• **Stated problem**: Find "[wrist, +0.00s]" in the material, then return exactly the line containing it and all lines after it to the end, leaving out pictures.

• **Collected data**:

■ ■ ■ ■ ■

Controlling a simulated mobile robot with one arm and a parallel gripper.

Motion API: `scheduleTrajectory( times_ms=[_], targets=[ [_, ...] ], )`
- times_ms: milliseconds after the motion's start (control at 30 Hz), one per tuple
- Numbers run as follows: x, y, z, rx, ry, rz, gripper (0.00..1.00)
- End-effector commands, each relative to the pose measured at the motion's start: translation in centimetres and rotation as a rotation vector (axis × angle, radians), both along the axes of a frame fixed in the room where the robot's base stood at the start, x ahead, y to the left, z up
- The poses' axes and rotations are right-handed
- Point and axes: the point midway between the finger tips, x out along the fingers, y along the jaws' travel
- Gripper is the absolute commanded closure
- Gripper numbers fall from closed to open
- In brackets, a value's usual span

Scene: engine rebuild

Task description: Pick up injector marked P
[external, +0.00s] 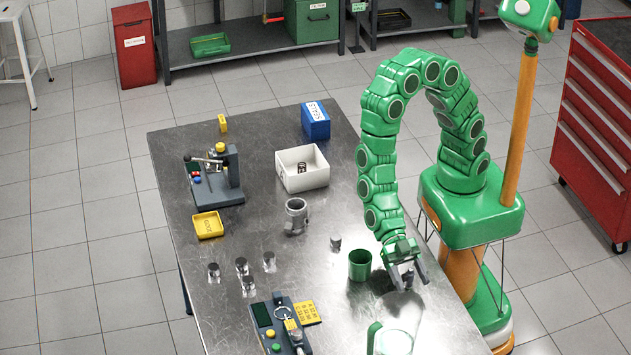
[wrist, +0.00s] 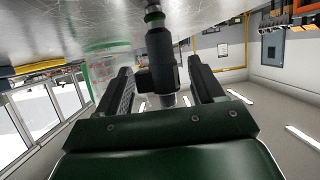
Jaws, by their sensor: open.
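My gripper (external: 407,284) points down, low over the right side of the metal table (external: 330,232). Its two dark fingers are open in the wrist view (wrist: 163,80). A dark injector with a silver tip (wrist: 160,62) stands between the fingers, with a gap showing on its right; its left side is close to the left finger, and I cannot tell if they touch. In the external view the injector (external: 408,279) is a small dark shape, partly hidden by the fingers. No letter P can be read on it.
A green cup (external: 360,265) stands just left of my gripper. A clear jug with a green handle (external: 375,338) is near the front. Several metal cylinders (external: 241,266), a white bin (external: 303,180) and a device with a yellow tag (external: 305,313) lie farther left.

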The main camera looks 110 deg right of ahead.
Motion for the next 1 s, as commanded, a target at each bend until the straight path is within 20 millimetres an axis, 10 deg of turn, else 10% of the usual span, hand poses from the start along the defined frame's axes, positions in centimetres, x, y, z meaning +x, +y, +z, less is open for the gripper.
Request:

■ ■ ■ ■ ■

• **Response to this exercise**:
[wrist, +0.00s] 
Jaws, by their sensor: open.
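My gripper (external: 407,284) points down, low over the right side of the metal table (external: 330,232). Its two dark fingers are open in the wrist view (wrist: 163,80). A dark injector with a silver tip (wrist: 160,62) stands between the fingers, with a gap showing on its right; its left side is close to the left finger, and I cannot tell if they touch. In the external view the injector (external: 408,279) is a small dark shape, partly hidden by the fingers. No letter P can be read on it.
A green cup (external: 360,265) stands just left of my gripper. A clear jug with a green handle (external: 375,338) is near the front. Several metal cylinders (external: 241,266), a white bin (external: 303,180) and a device with a yellow tag (external: 305,313) lie farther left.

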The main camera looks 110 deg right of ahead.
Motion for the next 1 s, as commanded, a target at each bend until the straight path is within 20 millimetres an axis, 10 deg of turn, else 10% of the usual span, hand poses from the start along the defined frame's axes, positions in centimetres, x, y, z meaning +x, +y, +z, less is open for the gripper.
Request:

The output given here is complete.